■ DO THIS
Spot each line that carries the word "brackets"; copy those lines.

# start of MATERIAL PROVIDED

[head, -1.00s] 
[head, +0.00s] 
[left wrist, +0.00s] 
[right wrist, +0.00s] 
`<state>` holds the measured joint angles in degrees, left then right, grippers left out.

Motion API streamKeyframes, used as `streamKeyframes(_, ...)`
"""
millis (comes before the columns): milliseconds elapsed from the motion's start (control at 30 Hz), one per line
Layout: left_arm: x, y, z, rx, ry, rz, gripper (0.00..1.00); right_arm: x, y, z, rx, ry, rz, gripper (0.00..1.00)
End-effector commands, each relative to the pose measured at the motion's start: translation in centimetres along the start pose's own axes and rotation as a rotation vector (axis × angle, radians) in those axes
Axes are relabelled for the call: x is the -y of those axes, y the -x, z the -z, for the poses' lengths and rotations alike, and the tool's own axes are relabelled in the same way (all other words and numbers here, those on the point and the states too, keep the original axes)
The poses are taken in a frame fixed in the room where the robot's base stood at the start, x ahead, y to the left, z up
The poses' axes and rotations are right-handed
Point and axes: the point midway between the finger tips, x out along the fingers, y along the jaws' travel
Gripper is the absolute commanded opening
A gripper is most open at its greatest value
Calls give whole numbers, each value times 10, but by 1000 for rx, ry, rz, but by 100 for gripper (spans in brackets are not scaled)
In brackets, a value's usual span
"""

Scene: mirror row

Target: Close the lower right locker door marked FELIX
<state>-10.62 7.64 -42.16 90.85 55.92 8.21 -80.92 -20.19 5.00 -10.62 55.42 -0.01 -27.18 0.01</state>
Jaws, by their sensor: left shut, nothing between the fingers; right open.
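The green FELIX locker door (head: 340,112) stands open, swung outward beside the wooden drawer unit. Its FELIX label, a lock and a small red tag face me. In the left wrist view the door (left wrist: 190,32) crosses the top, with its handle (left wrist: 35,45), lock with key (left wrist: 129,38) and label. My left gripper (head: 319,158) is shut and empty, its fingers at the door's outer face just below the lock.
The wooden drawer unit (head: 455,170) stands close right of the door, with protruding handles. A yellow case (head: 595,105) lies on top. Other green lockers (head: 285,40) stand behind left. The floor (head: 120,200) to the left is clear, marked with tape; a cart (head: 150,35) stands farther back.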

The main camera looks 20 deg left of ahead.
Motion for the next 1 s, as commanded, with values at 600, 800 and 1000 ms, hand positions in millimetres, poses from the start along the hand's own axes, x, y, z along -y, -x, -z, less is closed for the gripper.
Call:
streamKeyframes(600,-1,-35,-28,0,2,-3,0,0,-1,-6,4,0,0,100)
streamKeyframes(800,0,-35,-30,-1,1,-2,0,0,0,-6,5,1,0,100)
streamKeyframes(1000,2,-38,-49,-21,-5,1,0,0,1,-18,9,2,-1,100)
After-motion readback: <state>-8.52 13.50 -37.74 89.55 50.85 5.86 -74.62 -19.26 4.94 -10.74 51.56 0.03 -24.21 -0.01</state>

# end of MATERIAL PROVIDED
# start of MATERIAL PROVIDED

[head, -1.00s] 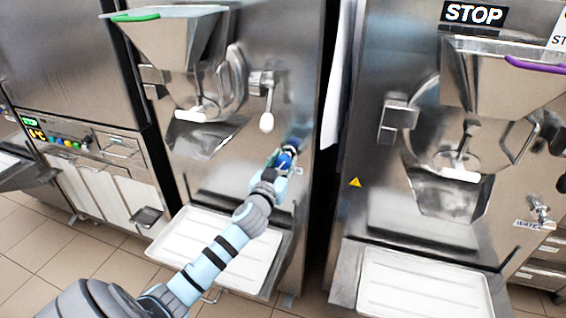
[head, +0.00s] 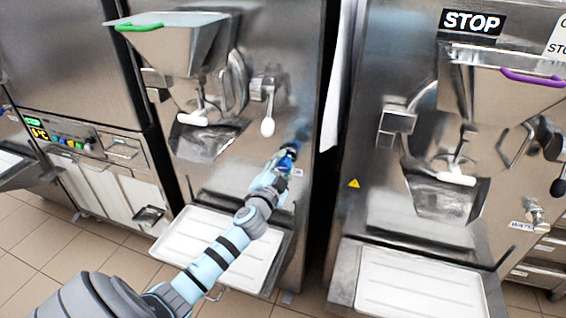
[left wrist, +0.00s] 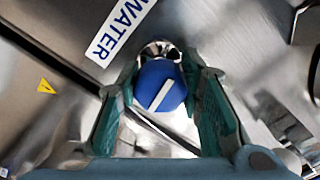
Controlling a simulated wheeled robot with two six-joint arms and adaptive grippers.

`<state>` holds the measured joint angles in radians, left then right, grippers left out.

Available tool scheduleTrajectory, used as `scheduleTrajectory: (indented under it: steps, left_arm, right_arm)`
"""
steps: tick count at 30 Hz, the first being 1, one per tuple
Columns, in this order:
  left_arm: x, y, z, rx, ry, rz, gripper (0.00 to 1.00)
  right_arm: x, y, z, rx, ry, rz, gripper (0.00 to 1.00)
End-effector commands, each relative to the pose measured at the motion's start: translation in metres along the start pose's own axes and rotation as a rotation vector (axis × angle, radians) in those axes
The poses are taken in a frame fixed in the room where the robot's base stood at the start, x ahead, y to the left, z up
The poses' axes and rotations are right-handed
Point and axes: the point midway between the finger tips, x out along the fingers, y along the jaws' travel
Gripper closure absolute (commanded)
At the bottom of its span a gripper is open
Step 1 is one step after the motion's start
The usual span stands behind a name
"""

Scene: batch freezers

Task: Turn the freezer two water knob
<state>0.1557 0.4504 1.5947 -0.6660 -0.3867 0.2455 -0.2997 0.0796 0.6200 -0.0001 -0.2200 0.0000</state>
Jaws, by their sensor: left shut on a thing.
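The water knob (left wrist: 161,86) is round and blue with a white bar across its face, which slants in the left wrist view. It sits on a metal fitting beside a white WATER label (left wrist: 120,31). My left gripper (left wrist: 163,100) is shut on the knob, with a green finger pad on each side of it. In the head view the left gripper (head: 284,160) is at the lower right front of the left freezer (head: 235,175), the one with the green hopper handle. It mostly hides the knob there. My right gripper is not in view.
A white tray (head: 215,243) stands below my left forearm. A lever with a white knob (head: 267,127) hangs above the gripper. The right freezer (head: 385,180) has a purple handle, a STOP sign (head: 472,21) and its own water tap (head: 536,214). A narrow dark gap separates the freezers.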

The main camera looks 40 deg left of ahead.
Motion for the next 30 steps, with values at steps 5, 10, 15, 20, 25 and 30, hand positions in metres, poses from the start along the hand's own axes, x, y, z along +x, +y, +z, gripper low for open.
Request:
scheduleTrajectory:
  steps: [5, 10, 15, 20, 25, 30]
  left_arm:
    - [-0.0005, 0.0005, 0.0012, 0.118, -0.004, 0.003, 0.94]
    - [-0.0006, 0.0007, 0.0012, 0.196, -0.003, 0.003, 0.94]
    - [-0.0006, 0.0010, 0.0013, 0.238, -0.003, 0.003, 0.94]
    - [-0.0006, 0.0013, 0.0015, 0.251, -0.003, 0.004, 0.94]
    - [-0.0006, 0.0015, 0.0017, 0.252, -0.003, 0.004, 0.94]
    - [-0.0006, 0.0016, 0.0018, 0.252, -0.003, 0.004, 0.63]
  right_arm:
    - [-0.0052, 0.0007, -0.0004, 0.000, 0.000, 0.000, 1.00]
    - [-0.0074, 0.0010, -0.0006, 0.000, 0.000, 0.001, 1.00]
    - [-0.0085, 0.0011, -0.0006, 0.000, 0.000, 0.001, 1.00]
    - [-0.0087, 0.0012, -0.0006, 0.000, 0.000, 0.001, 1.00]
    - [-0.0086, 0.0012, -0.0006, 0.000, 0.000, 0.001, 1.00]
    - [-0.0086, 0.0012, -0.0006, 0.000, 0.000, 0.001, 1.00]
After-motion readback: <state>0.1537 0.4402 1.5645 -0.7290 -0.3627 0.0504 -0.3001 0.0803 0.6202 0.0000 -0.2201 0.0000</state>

# end of MATERIAL PROVIDED

■ RESPONSE TO THE EXERCISE
Calls give whole numbers, each value times 10, but by 1000 for rx, ry, rz, but by 100 for gripper (spans in brackets are not scaled)
In brackets, a value's usual span

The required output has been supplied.